Find the line with "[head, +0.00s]", then retype it and each later line through the last, exactly. Leave out pictures.

▶ **Supplied material**
#####
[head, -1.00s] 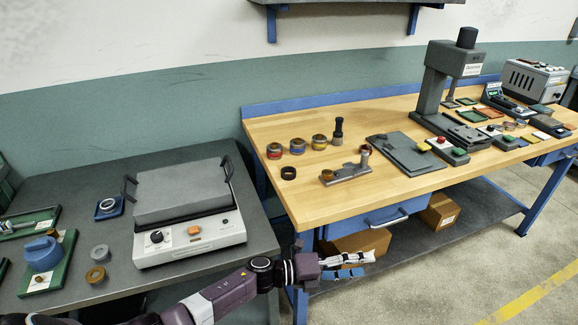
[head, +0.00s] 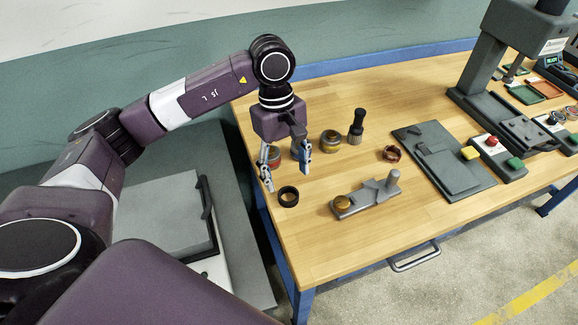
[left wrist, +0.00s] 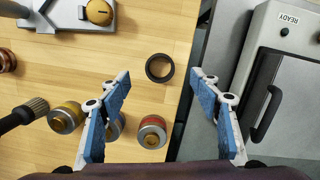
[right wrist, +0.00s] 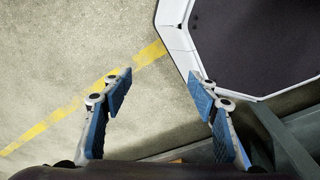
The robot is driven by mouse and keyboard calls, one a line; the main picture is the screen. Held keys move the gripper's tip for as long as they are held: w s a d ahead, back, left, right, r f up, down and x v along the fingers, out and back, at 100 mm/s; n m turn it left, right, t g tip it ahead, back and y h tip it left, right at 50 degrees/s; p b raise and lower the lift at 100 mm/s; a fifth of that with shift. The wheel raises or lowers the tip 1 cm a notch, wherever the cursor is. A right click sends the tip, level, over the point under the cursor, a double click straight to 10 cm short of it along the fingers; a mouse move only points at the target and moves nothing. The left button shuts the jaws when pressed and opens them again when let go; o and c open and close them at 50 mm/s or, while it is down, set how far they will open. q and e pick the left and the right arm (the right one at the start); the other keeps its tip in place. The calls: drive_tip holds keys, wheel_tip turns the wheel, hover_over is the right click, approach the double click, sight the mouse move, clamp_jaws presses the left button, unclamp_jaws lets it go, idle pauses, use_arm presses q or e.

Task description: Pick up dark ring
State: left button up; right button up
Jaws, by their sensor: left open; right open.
#####
▶ **Solution to the problem**
[head, +0.00s] 
[left wrist, +0.00s] 
[right wrist, +0.00s] 
The robot is driven by mouse and keyboard calls, one a line; the main picture is the screen. Held keys move the gripper's tip for as long as they are held: w s a d ahead, back, left, right, r f up, down and x v along the fingers, out and back, at 100 mm/s; n m turn it left, right, t g tip it ahead, back and y h tip it left, right at 50 degrees/s; p b raise and lower the lift at 100 mm/s; a fifth of that with shift. The wheel raises or lowers the tip 1 cm a notch, wherever the cursor is. A right click sends the tip, level, over the point under the cursor, a double click straight to 10 cm short of it along the fingers; a mouse move only points at the target and moves nothing. The left button shuts the jaws when pressed and opens them again when let go; o and c open and close them at 50 mm/s or, while it is down, set how far they will open. q and e pick the left and the right arm (the right one at the start); the other keeps its tip in place. The calls: drive_tip holds keys, wheel_tip turns the wheel, hover_over is the right click, approach the double click, sight the mouse move, clamp_jaws presses the left button, unclamp_jaws lets it go, idle pauses, use_arm presses q or e.

Task description: Pick up dark ring
State: left button up; right button up
Jaws, by their sensor: left open; right open.

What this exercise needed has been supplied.